Life360 delivers record Q4 as profitability milestone reshapes investment case
Life360 (ASX: 360) has reported its strongest quarterly performance on record, marking the first full year of annual net income in company history. The family safety platform exited Q4 FY25 with 95.8 million monthly active users (MAU), up 20% year-over-year, whilst delivering full-year revenue of $489.5 million (up 32% YoY) and Adjusted EBITDA of $93.2 million (up 105% YoY).
The Q4 FY25 result underscores the scalability of Life360’s freemium model. Q4 revenue reached $146.0 million (up 26% YoY), with Adjusted EBITDA of $32.4 million (up 53% YoY). Net income for the quarter totalled $129.7 million, though this figure includes a one-time, non-cash tax benefit of $118.4 million. Stripping out the tax benefit, underlying net income for the full year was $32.5 million, confirming the structural shift from loss-making to profitability.
Cash position strengthened materially, reaching $495.8 million at quarter-end, up from $160.5 million at year-end 2024. Operating cash flow for the full year hit $88.6 million, up 172% YoY, driven by improved conversion metrics and pricing power across the subscriber base.
Paying Circles grew 26% YoY to 2.8 million, with full-year net additions of 576,000 representing the largest annual subscriber intake on record. Q4 alone delivered 132,000 net additions, reflecting accelerating momentum as the platform scales.

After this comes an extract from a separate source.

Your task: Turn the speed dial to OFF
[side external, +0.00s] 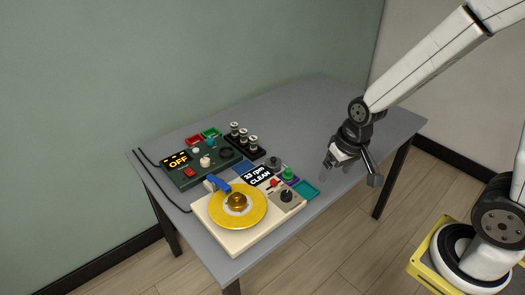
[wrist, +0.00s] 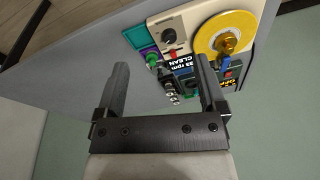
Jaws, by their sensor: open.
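A cream turntable (side external: 250,238) with a yellow disc (side external: 222,205) sits at the front of the table. Its black label reads "33 rpm CLEAN" (side external: 260,178). A dark knob (side external: 286,195) on a grey plate at its right corner looks like the speed dial, though I cannot read its markings. The knob also shows in the wrist view (wrist: 170,36), as does the label (wrist: 186,64). My gripper (side external: 348,174) is open and empty, apart from the knob, right of the turntable in the side view. In the wrist view its two fingers (wrist: 162,78) are spread wide.
A dark green unit (side external: 205,170) with an "OFF" display stands behind the turntable. A black rack (side external: 245,150) holds several small cylinders. A green knob (side external: 288,174) on purple and a teal tray (side external: 305,190) lie beside the turntable. The table's back right is clear.

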| Metric | Q4 FY25 | Q4 FY24 | YoY Change |
|---|---|---|---|
| MAU (millions) | 95.8 | 79.6 | +20% |
| Paying Circles (millions) | 2.8 | 2.3 | +26% |
| Revenue ($M) | $146.0 | $115.5 | +26% |
| Adjusted EBITDA ($M) | $32.4 | $21.2 | +53% |
| Cash Position ($M) | $495.8 | $160.5 | +209% |
Chief Executive Officer Lauren Antonoff described 2025 as a “landmark year,” emphasising the transition from growth-at-all-costs to profitable scale. “For the first time in company history, we achieved annual net income, reflecting both the fundamental strength of our freemium model and the operating discipline we’ve built over the past several years,” she stated.
Chief Financial Officer Russell Burke highlighted the operational leverage inherent in the model: “Fourth quarter Adjusted EBITDA margin expanded to 22%, our highest quarterly margin to date, with full year margin reaching 19%.”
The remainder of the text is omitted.